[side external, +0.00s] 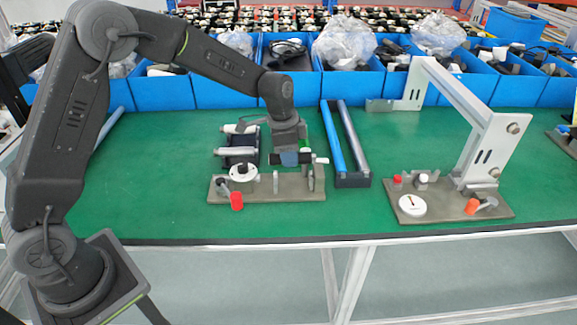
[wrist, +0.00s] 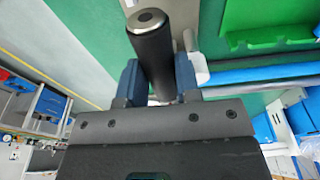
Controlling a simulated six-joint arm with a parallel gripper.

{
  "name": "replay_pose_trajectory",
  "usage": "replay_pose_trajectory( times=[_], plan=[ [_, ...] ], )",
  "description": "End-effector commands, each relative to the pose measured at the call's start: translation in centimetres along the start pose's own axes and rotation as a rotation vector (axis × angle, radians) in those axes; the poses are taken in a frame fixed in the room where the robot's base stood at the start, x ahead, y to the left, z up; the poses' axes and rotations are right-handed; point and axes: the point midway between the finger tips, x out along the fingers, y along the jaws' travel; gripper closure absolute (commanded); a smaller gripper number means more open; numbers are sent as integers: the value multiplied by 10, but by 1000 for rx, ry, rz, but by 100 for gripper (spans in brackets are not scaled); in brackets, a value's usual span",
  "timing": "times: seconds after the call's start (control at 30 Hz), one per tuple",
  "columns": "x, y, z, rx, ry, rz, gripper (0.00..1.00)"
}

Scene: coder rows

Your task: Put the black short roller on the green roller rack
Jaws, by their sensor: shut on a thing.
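My gripper (side external: 290,158) is in the middle of the side view, low over the back edge of a grey fixture plate. In the wrist view its two blue fingers (wrist: 158,80) are shut on the black short roller (wrist: 152,48), one finger on each side. The roller is a black cylinder with a silver end cap facing the wrist camera. In the side view my gripper largely hides the roller. The green roller rack (wrist: 265,22) shows as a bright green notched piece at the top right of the wrist view. In the side view a small green part (side external: 304,143) shows behind my gripper.
A long rack (side external: 352,181) with blue and grey rollers is at right. A white-armed fixture (side external: 470,110) stands further right.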

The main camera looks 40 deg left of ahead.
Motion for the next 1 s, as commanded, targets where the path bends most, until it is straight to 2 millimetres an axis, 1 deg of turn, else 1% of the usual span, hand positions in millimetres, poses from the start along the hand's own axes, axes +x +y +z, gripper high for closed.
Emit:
:::::
What is needed: Omitting all pictures, restate exactly the lines of the material from its start through the line that contains "commands, each relative".

Answer below:
[side external, +0.00s] 
[wrist, +0.00s] 
Controlling a simulated six-joint arm with a parallel gripper.

{
  "name": "replay_pose_trajectory",
  "usage": "replay_pose_trajectory( times=[_], plan=[ [_, ...] ], )",
  "description": "End-effector commands, each relative to the pose measured at the call's start: translation in centimetres along the start pose's own axes and rotation as a rotation vector (axis × angle, radians) in those axes; the poses are taken in a frame fixed in the room where the robot's base stood at the start, x ahead, y to the left, z up; the poses' axes and rotations are right-handed; point and axes: the point midway between the finger tips, x out along the fingers, y along the jaws' travel; gripper closure absolute (commanded); a smaller gripper number means more open; numbers are sent as integers: the value multiplied by 10, but by 1000 for rx, ry, rz, but by 100 for gripper (spans in brackets are not scaled); in brackets, a value's usual span",

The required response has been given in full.